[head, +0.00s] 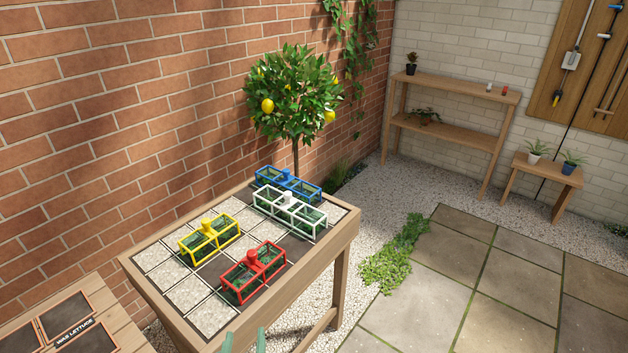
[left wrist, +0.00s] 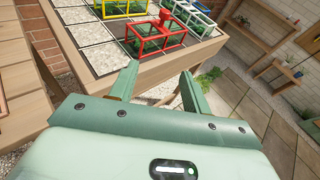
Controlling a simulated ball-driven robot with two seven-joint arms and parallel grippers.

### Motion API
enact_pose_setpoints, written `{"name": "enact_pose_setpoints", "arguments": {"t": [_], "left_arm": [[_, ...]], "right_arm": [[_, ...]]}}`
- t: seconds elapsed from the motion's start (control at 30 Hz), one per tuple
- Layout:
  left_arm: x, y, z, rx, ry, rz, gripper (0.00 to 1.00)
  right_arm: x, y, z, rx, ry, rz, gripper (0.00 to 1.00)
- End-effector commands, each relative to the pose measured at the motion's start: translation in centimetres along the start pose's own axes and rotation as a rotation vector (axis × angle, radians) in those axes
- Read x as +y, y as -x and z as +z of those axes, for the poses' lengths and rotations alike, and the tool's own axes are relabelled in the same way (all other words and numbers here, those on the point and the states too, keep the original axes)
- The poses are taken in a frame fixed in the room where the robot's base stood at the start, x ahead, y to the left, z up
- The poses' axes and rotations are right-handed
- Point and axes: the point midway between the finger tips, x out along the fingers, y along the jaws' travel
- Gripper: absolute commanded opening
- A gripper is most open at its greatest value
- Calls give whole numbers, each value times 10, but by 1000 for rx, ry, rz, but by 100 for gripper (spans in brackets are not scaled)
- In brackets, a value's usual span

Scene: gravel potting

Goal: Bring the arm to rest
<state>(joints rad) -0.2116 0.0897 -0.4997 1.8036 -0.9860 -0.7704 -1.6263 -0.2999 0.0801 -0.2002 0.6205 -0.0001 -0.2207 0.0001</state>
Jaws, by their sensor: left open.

= = = = =

## WHAT YOU NEED TO DO:
In your copy of the listing above, reproduce each line exactly and omit all pictures.

## FULL SOLUTION:
[head, +0.00s] 
[left wrist, +0.00s] 
Controlling a simulated ball-driven robot with two seven-joint arms and parallel grippers.

### Motion API
enact_pose_setpoints, written `{"name": "enact_pose_setpoints", "arguments": {"t": [_], "left_arm": [[_, ...]], "right_arm": [[_, ...]]}}`
- t: seconds elapsed from the motion's start (control at 30 Hz), one per tuple
- Layout:
  left_arm: x, y, z, rx, ry, rz, gripper (0.00 to 1.00)
  right_arm: x, y, z, rx, ry, rz, gripper (0.00 to 1.00)
- End-effector commands, each relative to the pose measured at the motion's start: translation in centimetres along the start pose's own axes and rotation as a rotation vector (axis × angle, radians) in those axes
- Read x as +y, y as -x and z as +z of those axes, for the poses' lengths and rotations alike, and the tool's own axes are relabelled in the same way (all other words and numbers here, those on the point and the states too, keep the original axes)
- The poses are taken in a frame fixed in the room where the robot's base stood at the start, x ahead, y to the left, z up
- The poses' axes and rotations are right-handed
- Point and axes: the point midway between the finger tips, x out along the fingers, y along the jaws' travel
- Gripper: absolute commanded opening
- A gripper is most open at its greatest value
- Calls give whole numbers, each value times 10, but by 1000 for rx, ry, rz, but by 100 for gripper (spans in brackets are not scaled)
- In brackets, a value's usual span

Scene: gravel potting

Goal: Bring the arm to rest
<state>(joints rad) -0.2116 0.0897 -0.4997 1.8036 -0.9860 -0.7704 -1.6263 -0.2999 0.0801 -0.2002 0.6205 -0.0001 -0.2207 0.0001</state>
Jaws, by their sensor: left open.

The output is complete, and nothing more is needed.